Je crois que c'était déjà un demi-miracle, un demi-succès que d'avoir réuni à Genève tous les protagonistes. Certains peuvent juger que cette conférence internationale ne s'est pas très bien passée, de mon point de vue, par rapport à ce qui était attendu, elle s'est bien passée, même si les résultats sont insuffisants. J'espère que le 18 novembre, les difficultés de procédure auront été surmontées et que tout le monde pourra se parler afin que les populations de la région cessent de souffrir. Alors, attendons, espérons et travaillons. C'est ce que fait l'Union européenne notamment par le biais de son représentant spécial, Pierre Morel, qui était encore récemment à Moscou. Nous espérons que les obstacles pourront être surmontés.
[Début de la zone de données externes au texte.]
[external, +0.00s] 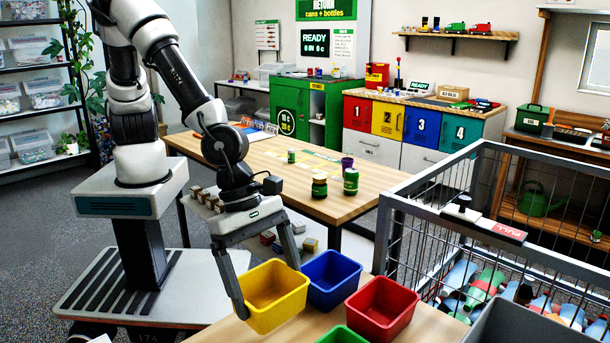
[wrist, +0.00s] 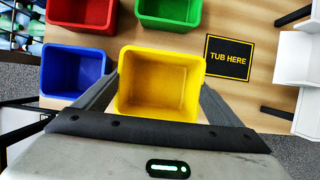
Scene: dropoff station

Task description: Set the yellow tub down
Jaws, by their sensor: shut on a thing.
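The yellow tub (external: 272,298) is empty and upright between the fingers of my gripper (external: 267,289), which is shut on it. In the wrist view the yellow tub (wrist: 160,88) sits between both fingers of my gripper (wrist: 160,80). It looks larger than the other tubs there, so it seems held above the table. A black mat with yellow letters "TUB HERE" (wrist: 228,57) lies bare on the table, to the tub's upper right. In the external view I cannot see the mat.
A blue tub (external: 331,280), a red tub (external: 381,308) and a green tub (external: 342,336) stand close by on the wooden table (wrist: 260,18). A wire cage of bottles (external: 480,290) stands at the right. A white object (wrist: 300,60) stands past the mat.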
Quant à l'expression utilisée par un responsable ossète sur les observateurs de l'Union européenne, je déplore cette observation et je la trouve injuste. Jamais des observateurs n'ont été envoyés aussi vite et en nombre - nombre qui correspond à ce qui avait été demandé lors des rencontres à Moscou. Ce sont des observateurs non-armés qui avec un caractère professionnel indéniable, sous la responsabilité de l'ambassadeur Haber et du général Janvier, assurant au mieux leurs fonctions dans un environnement que l'on peut qualifier pour le moins de difficile, sinon d'hostile.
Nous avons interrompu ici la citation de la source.